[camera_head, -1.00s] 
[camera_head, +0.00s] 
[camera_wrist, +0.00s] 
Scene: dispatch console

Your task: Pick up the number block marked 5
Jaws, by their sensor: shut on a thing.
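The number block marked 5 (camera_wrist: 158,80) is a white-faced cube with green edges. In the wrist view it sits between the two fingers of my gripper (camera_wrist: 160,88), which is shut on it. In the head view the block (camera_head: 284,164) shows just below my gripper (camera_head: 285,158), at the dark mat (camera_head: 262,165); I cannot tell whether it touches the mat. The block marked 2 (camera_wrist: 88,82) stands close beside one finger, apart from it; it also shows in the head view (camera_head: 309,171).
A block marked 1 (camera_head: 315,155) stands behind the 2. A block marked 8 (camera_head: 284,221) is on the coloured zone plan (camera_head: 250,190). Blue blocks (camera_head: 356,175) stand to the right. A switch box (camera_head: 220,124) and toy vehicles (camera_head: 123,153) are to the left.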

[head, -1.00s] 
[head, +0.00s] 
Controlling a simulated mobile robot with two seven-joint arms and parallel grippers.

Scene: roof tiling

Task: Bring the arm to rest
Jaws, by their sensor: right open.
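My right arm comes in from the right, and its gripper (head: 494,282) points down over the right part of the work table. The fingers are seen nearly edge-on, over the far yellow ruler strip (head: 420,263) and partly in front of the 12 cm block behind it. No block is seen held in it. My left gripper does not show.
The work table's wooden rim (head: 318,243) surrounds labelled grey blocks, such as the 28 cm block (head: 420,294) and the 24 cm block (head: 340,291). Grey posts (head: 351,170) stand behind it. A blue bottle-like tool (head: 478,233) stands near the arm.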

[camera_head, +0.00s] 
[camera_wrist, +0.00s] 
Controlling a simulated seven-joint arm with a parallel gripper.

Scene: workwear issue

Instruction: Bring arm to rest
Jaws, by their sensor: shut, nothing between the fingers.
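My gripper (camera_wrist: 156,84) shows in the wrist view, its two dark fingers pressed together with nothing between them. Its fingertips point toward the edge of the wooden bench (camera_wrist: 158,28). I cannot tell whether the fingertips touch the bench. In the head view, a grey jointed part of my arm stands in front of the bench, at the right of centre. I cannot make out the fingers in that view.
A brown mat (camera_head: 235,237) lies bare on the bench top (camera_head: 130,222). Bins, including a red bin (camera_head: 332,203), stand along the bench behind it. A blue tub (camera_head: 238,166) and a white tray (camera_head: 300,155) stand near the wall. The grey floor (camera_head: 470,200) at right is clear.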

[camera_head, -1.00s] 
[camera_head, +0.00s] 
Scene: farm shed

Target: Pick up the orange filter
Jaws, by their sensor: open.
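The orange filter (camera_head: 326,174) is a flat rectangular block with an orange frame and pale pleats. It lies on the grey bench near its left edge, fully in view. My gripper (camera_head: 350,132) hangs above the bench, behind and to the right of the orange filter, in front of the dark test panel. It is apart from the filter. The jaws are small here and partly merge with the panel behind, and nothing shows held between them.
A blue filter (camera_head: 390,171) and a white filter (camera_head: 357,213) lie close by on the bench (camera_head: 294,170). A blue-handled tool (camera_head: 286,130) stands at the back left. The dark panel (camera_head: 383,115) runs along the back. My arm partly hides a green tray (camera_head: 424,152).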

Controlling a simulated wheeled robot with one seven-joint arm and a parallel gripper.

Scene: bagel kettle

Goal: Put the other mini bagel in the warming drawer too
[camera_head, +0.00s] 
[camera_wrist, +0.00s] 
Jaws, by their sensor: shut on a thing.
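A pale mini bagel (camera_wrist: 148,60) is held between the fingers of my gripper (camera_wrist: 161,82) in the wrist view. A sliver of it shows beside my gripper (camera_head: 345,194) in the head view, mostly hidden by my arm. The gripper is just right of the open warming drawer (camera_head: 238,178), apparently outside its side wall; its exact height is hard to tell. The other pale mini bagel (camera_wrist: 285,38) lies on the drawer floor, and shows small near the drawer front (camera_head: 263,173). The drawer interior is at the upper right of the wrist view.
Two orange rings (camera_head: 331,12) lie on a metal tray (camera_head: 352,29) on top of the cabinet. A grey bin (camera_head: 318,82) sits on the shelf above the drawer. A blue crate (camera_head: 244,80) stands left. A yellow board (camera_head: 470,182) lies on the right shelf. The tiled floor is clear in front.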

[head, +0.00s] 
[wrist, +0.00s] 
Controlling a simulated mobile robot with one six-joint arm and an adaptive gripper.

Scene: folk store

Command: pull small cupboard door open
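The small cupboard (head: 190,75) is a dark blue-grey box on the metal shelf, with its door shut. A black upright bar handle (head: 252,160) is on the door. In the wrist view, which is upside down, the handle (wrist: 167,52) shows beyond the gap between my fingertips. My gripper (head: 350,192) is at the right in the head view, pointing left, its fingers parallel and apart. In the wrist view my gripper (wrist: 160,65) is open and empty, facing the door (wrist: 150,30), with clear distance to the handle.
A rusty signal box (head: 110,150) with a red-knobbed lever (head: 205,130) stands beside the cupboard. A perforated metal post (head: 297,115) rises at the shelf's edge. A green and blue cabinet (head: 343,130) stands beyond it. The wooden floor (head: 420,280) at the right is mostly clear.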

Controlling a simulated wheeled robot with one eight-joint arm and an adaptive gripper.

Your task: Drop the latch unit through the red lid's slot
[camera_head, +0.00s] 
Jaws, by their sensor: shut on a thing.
____________________
### EXERCISE INSTRUCTIONS
Only lines with "seven" are wanted here; list each of them.

### FINAL RESULT
Controlling a simulated mobile robot with two seven-joint arms and parallel grippers.
Controlling a simulated seven-joint arm with a parallel gripper.
Controlling a simulated wheeled robot with one seven-joint arm and a parallel gripper.

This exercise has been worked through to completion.